Task instructions
Pictures in the entries below are to be left out; otherwise, reproduce exactly the lines from the first through the line containing "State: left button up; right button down".

==== Stored rows ====

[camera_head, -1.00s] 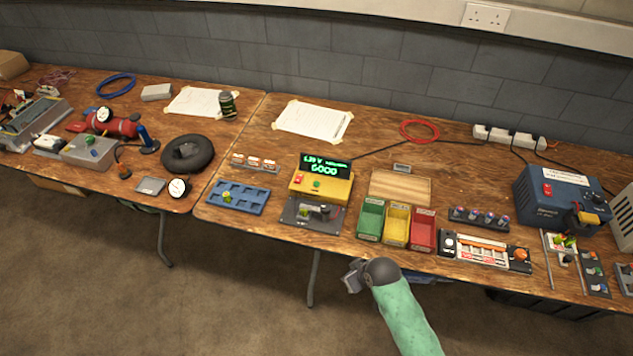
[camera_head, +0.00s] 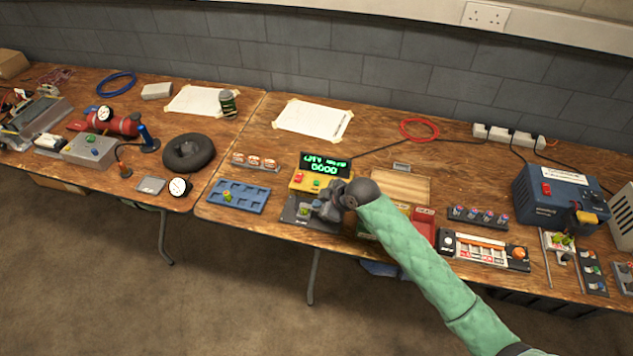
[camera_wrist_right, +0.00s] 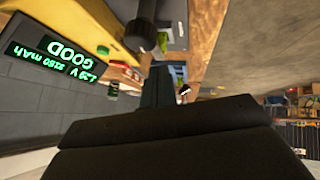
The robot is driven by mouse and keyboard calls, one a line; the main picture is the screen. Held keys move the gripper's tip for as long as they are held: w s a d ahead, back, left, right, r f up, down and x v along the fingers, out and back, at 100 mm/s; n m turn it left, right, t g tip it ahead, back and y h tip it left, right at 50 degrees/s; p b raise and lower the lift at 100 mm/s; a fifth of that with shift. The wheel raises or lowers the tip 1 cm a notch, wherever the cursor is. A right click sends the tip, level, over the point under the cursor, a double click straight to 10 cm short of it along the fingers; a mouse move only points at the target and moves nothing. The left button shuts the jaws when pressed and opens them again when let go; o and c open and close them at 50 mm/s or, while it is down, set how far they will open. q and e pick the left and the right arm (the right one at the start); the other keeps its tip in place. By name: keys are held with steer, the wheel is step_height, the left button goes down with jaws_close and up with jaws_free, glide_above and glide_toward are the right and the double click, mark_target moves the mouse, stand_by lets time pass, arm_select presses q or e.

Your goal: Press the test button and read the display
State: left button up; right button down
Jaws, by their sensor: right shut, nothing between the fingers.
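The tester is a yellow box (camera_head: 303,187) with a red button (camera_head: 301,178) and a green button (camera_head: 316,184) on its front. I cannot tell which is the test button. Its display (camera_head: 326,165) is lit green and reads GOOD. In the right wrist view the display (camera_wrist_right: 50,62) appears turned over, with GOOD and a line like 1.29 V and a mAh figure whose digits are unsure. My right gripper (camera_head: 322,209) is shut and empty, above the grey tester base (camera_head: 295,213), just in front of the yellow box. It hides part of the base and box. My left gripper is not in view.
A blue tray (camera_head: 238,196) with one small cell lies left of the tester. A red bin (camera_head: 423,222) and other bins stand to the right, partly behind my arm. A wooden tray (camera_head: 405,187) lies behind them. A taped paper sheet (camera_head: 313,119) lies at the back.

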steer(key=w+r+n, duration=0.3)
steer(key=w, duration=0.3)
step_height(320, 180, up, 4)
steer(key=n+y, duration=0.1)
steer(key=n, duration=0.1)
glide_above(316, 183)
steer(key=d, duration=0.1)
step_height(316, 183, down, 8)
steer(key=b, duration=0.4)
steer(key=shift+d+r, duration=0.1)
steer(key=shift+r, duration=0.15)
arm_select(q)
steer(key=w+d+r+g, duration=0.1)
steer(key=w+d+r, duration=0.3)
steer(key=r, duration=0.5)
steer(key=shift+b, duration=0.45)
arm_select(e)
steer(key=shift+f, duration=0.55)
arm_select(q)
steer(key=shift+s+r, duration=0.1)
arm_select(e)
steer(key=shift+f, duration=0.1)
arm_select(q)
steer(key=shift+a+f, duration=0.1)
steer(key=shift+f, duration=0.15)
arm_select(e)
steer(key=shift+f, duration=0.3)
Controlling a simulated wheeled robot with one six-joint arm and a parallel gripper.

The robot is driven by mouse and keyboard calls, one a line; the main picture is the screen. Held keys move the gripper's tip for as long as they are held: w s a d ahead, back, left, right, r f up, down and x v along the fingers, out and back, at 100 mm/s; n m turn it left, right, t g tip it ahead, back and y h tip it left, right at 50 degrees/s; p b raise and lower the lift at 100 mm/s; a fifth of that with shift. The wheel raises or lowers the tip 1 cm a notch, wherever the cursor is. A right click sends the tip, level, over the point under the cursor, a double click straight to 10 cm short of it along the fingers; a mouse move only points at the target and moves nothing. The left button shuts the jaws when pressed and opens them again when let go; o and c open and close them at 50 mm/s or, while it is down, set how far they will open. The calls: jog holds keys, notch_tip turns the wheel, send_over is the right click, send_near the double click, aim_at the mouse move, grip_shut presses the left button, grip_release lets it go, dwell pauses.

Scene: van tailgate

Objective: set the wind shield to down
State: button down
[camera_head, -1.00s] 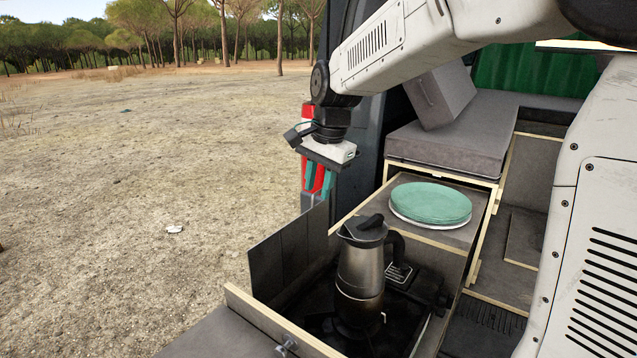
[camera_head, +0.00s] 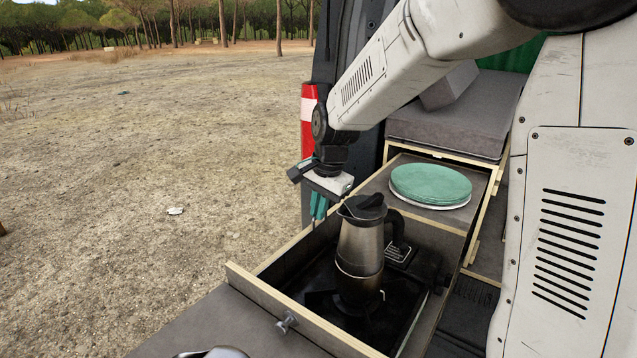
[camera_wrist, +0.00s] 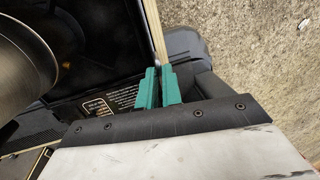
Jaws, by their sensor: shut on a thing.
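The wind shield (camera_head: 308,256) no longer stands up above the drawer's left side. It appears lowered along that wall, a dark strip below the pale wooden rim, hard to tell from the wall itself. My gripper (camera_head: 319,208) is low at the far left corner of the stove drawer, pointing down. In the wrist view my gripper's teal fingers (camera_wrist: 159,86) are close together at the end of the visible wooden rim (camera_wrist: 154,30). They appear shut on the shield's edge, mostly hidden between them.
A metal coffee pot (camera_head: 361,250) stands on the black stove (camera_head: 325,303), close right of my gripper. Green plates (camera_head: 431,182) lie on the counter behind. A metal knob (camera_head: 286,322) sticks out at the drawer's front. Open ground (camera_head: 140,200) lies left.

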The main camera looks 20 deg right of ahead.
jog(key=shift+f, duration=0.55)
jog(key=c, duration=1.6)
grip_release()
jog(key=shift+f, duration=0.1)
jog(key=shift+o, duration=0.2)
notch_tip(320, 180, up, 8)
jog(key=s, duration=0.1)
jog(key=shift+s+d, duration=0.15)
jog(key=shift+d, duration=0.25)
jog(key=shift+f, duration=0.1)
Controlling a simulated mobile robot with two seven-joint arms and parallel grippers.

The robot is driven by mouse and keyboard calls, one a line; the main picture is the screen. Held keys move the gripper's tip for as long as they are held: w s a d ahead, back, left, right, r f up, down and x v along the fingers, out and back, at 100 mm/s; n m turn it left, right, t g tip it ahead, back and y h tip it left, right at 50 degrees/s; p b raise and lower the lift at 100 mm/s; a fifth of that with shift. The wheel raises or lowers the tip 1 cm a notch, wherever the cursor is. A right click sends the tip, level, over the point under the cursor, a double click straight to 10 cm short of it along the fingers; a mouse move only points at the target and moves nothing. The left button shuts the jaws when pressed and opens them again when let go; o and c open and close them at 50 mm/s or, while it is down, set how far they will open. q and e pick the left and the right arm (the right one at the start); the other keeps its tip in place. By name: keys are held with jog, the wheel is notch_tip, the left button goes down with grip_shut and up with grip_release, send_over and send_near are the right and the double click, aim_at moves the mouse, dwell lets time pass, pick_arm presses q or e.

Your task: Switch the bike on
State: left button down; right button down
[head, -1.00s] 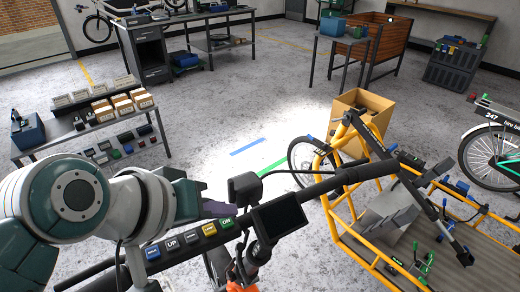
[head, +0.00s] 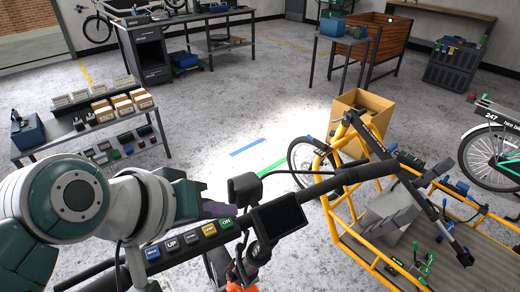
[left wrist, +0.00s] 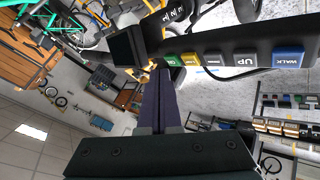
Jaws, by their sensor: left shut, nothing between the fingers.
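The cargo bike has a black handlebar (head: 325,186) and a yellow frame (head: 328,208). A button strip on the bar carries a blue WALK button (head: 152,253), a dark UP button (head: 172,245), another dark button, a yellow button (head: 209,229) and a green ON button (head: 227,223). The display (head: 279,217) is dark. My left gripper (head: 222,209) is shut and empty, its tips just by the green button. In the left wrist view the fingertips (left wrist: 160,74) overlap the edge of the green button (left wrist: 171,60); I cannot tell whether they touch it. My right gripper is out of view.
A cardboard box (head: 364,102) stands behind the yellow cargo frame. A low shelf (head: 90,128) with boxes and small devices is at the left. Another bike (head: 495,150) stands at the right. The grey floor in the middle is mostly clear.

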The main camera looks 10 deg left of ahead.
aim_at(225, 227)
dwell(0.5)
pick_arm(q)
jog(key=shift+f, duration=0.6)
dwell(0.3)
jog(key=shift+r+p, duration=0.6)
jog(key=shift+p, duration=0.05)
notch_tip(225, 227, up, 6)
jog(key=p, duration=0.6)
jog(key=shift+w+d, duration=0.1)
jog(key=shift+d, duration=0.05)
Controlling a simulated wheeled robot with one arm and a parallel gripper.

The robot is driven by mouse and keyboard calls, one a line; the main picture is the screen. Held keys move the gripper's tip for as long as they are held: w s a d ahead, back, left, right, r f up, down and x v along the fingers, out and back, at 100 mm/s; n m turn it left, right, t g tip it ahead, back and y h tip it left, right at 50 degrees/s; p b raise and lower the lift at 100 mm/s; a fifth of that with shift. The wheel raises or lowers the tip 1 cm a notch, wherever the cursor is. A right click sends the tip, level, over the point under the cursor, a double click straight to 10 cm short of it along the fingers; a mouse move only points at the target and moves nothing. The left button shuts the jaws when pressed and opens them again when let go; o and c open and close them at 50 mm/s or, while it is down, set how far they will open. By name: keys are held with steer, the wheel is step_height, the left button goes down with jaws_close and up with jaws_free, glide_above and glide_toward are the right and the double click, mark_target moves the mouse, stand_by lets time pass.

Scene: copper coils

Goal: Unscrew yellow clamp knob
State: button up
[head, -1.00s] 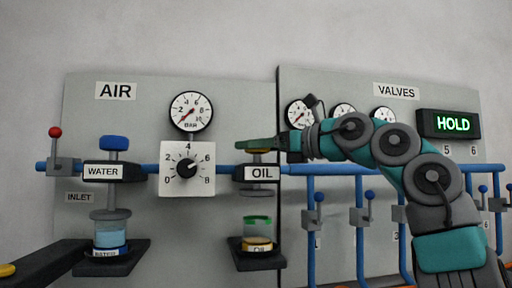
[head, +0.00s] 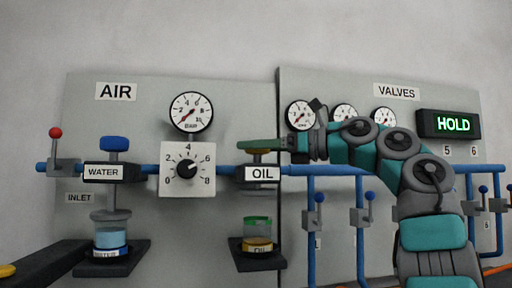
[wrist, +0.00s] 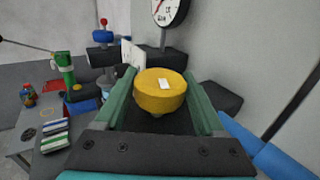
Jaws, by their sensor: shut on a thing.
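The yellow clamp knob (wrist: 160,92) has a round top with a small white mark. It sits between the two green fingers of my gripper (head: 252,146) in the wrist view, and the fingers are shut on its sides. In the head view only a thin yellowish strip of the knob (head: 261,152) shows below the finger. The knob is above the black clamp block labelled OIL (head: 262,174) on the blue pipe. My arm reaches in from the right.
The blue WATER knob (head: 115,143) stands left, with a dial (head: 187,170) between the two clamps. An oil jar (head: 257,236) stands on a black shelf below. Valve pipes (head: 311,220) stand to the right. The sign reads HOLD (head: 453,124).

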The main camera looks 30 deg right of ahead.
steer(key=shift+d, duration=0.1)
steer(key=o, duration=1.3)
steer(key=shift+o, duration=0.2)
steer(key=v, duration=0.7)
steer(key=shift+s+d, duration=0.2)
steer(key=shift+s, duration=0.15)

====

Output below
[camera_head, -1.00s] 
[camera_head, +0.00s] 
[camera_wrist_right, +0.00s] 
The robot is driven by mouse and keyboard calls, one a line; the main picture is the screen. Held keys move the gripper's tip for as long as they are held: w s a d ahead, back, left, right, r f up, down and x v along the fingers, out and back, at 100 mm/s; n m turn it left, right, t g tip it ahead, back and y h tip it left, right at 50 degrees/s; p b raise and lower the lift at 100 mm/s; a fifth of that with shift. The wheel raises or lowers the tip 1 cm a notch, wherever the cursor is. A right click sends the tip, level, over the point under the cursor, a double click straight to 10 cm short of it along the fingers; a mouse move only points at the target and moves nothing. The left button shuts the jaws when pressed and opens them again when let go; o and c open and close them at 50 mm/s or, while it is down, set how far they will open. q and e pick the left and the right arm (the right one at the start); the other keeps its tip in place. By name: keys are held with steer, the wheel is step_height, the left button goes down with jaws_close and up with jaws_free, glide_above and glide_toward are the right and the double click, mark_target moves the mouse, stand_by lets time pass, arm_select presses q or e.

Your goal: Press the test button and read the display
State: left button up; right button down

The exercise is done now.